Al entrar a una lavandería de autoservicio no puedo más que sentir ternura, ¡qué indefensos somos todos!
Más que una tarea doméstica, lavar la ropa es una ceremonia, un ritual de purificación. En las lavanderías de autoservicio coincidimos personas de todo tipo, con todo tipo de horarios y todo tipo de ocupaciones, pero que compartimos esa sumisión para con nuestra ropa. Una dependencia total.
Ahí, en esos templos de limpieza, honramos nuestro tesoro. Esperamos y vigilamos mientras el ritual se completa dentro de la lavadora. Mientras ojeamos una revista estamos lanzando furtivas miradas al botón del ciclo y a los demás presentes, en caso de que alguno quisiera profanar nuestro tesoro o robarnos suavizante.
Cuando viene el intermedio rezamos porque nuestra ofrenda de detergentes y remedios caseros haya agradado a los dioses y hayan desaparecido las manchas.
Debemos sacar la ropa de la lavadora y meterla a la secadora, donde terminará el proceso de purificación. Con prontitud verificamos que todo está en orden. Añadimos un par de hojitas suavizantes sin saber exactamente cuál es su papel: por simple imitación de nuestros antecesores, justo como deben ser los rituales. Cerramos la puerta y regresamos a nuestros puestos. Nuevamente a custodiar.
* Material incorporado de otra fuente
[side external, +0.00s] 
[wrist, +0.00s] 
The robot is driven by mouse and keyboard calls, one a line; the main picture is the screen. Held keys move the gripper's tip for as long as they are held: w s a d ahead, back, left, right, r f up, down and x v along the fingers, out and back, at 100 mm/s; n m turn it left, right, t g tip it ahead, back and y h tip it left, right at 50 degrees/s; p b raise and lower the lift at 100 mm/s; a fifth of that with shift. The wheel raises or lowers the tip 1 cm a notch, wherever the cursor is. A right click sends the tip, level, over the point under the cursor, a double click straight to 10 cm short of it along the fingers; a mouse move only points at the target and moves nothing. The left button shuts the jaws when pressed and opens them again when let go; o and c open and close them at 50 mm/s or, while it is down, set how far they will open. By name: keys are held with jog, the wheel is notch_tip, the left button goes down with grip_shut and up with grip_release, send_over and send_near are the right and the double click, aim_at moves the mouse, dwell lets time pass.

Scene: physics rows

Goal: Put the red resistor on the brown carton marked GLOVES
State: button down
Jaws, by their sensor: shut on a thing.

Cuando al fin el ciclo termina nos apresuramos a la secadora. Alerta: un intempestivo presentimiento nos acecha. Cualquier cosa pudo haber salido mal en la secadora. Temiendo a lo desconocido abrimos la puerta…
¡Todo ha salido bien! Nuestro tesoro está calientito, con un dejo de humedad y un supuesto olor de pureza silvestre. Nos exige que no perdamos el tiempo y lo doblemos inmediatamente. Con la serenidad de quien sabe exactamente lo que se espera de él y como hacerlo, toda arruga y todo gesto desaparecen de nuestros rostros y comenzamos a doblar. Con diligencia sacudimos, estiramos y doblamos. Pacientemente empatamos nuestros calcetines. Pudorosamente doblamos la ropa interior lejos de la vista de los demás guardianes. Guardamos nuestras sábanas con toda la perpendicularidad que se merecen.
Al terminar, disfrutamos nuestro momento. Guardamos todos los utensilios y nos alejamos de la lavandería, sabiéndonos libres de obligaciones por otro par de semanas.